Good news, Ken O'Keefe is off his meds!  Wait, that isn't even good news ironically.  O'Keefe has been a popular whipping boy among Iowa fans for, oh, pretty much ever, often unfairly.  But he did not call a good game today at all, especially in the second half.  The 446 yards of offense might seem to say otherwise, but don't listen to them -- that has more to do with the general ineptitude of Minnesota's defense than anything else.  First, the playcalling on the first few drives. Yes, Coker was running the ball well... but Marvin McNutt was in single coverage with the Minnesota cornerback on a number of plays -- why not exploit that?  Second, let's talk about the play-action pass on 3rd and 4 from the Minnesota 14.  Why call a slow-developing pass play for a quarterback that struggles to read the blitz and against a defense that loves to blitz?  Meanwhile, Marcus Coker had only had six runs of six or more yards earlier on that drive.  Yes, he'd stuffed for no gain on 2nd down, but still: Coker was money more often than not today.  Third, what in the hell was that last drive?  You have over 2:30 left in the game, a timeout in your pocket, college rules that stop the clock on every first down, and a running back that had gobbled up over 250 yards already in the game (and who couldn't have been that tired, since the offense had been off the field for over ten minutes of game action (and at least double that in real time)... so you go five wide exclusively and don't even try to run the ball?  How does that seem like a good idea at all?  Not to mention that it reduces the number of blockers available to stop Minnesota's blitzers.  

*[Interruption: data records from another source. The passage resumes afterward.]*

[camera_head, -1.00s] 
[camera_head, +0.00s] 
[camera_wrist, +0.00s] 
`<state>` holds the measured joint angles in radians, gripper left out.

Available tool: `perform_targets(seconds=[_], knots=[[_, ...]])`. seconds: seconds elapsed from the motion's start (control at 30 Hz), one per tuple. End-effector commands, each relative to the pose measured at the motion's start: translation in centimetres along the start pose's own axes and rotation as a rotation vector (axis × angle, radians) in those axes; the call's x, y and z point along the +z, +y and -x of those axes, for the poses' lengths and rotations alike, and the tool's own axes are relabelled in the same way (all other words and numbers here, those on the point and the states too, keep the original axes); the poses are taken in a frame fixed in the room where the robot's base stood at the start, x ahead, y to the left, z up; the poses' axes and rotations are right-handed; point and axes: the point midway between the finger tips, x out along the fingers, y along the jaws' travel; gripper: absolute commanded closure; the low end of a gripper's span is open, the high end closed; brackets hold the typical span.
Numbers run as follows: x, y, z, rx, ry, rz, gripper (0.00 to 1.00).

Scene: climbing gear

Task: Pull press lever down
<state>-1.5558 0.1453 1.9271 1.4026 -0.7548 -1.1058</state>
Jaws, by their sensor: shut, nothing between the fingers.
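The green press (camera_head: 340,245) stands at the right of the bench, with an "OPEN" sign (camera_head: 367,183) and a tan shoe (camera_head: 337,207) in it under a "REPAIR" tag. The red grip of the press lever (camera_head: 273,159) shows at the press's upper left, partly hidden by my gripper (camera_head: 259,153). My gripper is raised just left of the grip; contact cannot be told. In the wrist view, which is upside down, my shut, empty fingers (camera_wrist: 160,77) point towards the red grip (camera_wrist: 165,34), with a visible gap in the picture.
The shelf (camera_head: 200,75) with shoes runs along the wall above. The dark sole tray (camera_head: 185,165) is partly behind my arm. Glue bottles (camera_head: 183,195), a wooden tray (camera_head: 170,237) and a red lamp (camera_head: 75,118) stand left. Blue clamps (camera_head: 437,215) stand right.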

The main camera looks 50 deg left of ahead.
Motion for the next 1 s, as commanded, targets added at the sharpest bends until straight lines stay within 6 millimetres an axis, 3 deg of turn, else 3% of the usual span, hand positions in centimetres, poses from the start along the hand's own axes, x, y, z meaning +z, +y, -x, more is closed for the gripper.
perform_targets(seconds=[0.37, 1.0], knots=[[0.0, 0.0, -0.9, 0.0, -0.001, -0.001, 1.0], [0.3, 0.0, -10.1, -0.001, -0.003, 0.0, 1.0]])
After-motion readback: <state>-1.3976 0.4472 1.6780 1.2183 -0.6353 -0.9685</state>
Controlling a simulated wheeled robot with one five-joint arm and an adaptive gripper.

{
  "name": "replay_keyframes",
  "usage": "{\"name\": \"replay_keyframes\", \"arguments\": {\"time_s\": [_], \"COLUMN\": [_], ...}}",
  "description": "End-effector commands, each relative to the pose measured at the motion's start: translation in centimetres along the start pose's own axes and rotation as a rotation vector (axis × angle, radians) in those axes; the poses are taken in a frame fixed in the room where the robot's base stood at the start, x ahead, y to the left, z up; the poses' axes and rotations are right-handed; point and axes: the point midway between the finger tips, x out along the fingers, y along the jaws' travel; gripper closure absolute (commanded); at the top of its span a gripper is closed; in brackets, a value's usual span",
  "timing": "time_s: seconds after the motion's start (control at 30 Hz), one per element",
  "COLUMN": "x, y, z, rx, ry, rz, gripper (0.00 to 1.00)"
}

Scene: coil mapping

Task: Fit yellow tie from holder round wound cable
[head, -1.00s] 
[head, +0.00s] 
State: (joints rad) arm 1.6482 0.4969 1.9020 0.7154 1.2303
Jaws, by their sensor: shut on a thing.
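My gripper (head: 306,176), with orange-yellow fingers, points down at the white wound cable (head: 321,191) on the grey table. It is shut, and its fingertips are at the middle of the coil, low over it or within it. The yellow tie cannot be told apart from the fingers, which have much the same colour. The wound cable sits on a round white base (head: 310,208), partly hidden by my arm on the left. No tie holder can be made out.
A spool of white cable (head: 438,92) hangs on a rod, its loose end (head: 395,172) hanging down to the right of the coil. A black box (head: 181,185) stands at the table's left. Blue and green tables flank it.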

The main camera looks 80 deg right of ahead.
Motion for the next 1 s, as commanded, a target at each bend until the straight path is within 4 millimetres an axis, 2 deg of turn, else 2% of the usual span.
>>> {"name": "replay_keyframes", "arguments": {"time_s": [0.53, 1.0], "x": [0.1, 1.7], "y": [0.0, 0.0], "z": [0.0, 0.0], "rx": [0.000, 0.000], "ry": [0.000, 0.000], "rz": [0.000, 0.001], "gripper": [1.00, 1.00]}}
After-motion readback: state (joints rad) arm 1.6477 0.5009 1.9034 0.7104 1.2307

Good news, the coaches aren't the only ones who had terrible games!  For as terrible as many of the coaching decisions were today, they can't claim all the blame -- pretty much every player not named "Marvin McNutt" or "Marcus Coker" was a key party to this disgrace.  James Vandenberg?  Through ten games as a starter, he still can't read a blitz to save his goddamn life (nor can he audible into a pass play when the greatest receiver in Iowa history has single coverage by an undersized Minnesota defender, apparently).  Riley Reiff?  You're not cashing NFL checks yet, son, so quit the ole blocking -- he appeared to get burned badly by a simple speed rush on a few of the sacks.  His first round draft grade looks laughable with the way he's played this year.  Shaun Prater?  Hate to break it to you, man, but pre-season all-conference cornerbacks don't get burned over the top as much as you have this year.  Michael Meyer?  Your job is to kick the ball -- including field goals.  It is not your job to inexplicably miss a chip shot field goal and bonk another one off the crossbar.  Brad Herman and Jason White?  I know it's a pressure-packed situation, I know the offensive playcalling was dumb, and I know Vandenberg was jittery... but you still can't afford to drop relatively easy catches there.  (And an extra raspberry to the coach who decided that Herman, he of the many drops this year, deserved a spot on the field more than the tight end who actually made a diving, acrobatic catch earlier in the game.  Best of luck with your transfer this off-season, C.J.  Hope you find a school that can actually use you.)  Pretty much every Iowa defensive player?  Tackling at first contact -- have you heard of it?  You might want to give it a try.  (And another extra raspberry to the coach who decided that James Morris should still be playing on a bad ankle.  It's clearly limiting his effectiveness -- he's limping off the goddamn field.  Playing him at three-quarters speed isn't doing anyone any favors.)

Good news, this is not just a lousy team -- it is a stupid team, too.  Huzzah for diversity!  I don't know what explanation there is other than gross stupidity when this team keeps falling prey to the exact same crap over and over and over and over.  Running quarterbacks, soft coverage, baffling offensive play-calling, special teams incompetence: this same shit has been leading to losses (or near-losses) for quite a while now.  The only way a loss to Minnesota yesterday might have been remotely palatable was if half the team had contracted swine flu and Iowa had to field a reserve team.  (Which didn't happen.  I think -- the swine flu part, I mean.)  That's a roundabout way of saying that a loss would have felt terrible under 99% of circumstances... but it really feels terrible when it occurs under THE EXACT SAME CIRCUMSTANCES that have bedeviled Iowa so frequently in the recent past. And ultimately the blame for that has to fall on the coaches, and Ferentz especially since he's the man at the top of the ladder.

Look, I like Ferentz.  I think he's been a wonderful ambassador for the program, the university, and the state and I know he and his wife have done a lot for the community.  I am deeply grateful for his coaching accomplishments, too: 2002-2004 were fantastic and the Orange Bowl win was tremendous, among others.  I'm well aware that the grass isn't always greener: I still remember the Tom Davis-Steve Alford transition, after all.  And in football terms, we don't have to look far (Iowa State, Minnesota) to find examples of schools who struggled after firing coaches for the crime of being good but not "good enough."  But something clearly isn't working with the current approach.  This operation has become stagnant and all-too-predictable.  Something needs to change.  If Ferentz himself can't engineer those changes, Barta may have no choice but to find someone who can -- he can ill afford for the heart of the Iowa athletic department to break down (this year may have been a sellout even in the wake of last year's disappointment, but that isn't going to last if Iowa continues to flirt with .500 or worse and lose to the likes of Iowa State and Minnesota).  I hope he can figure out a solution -- but I'm losing more and more faith in that each week.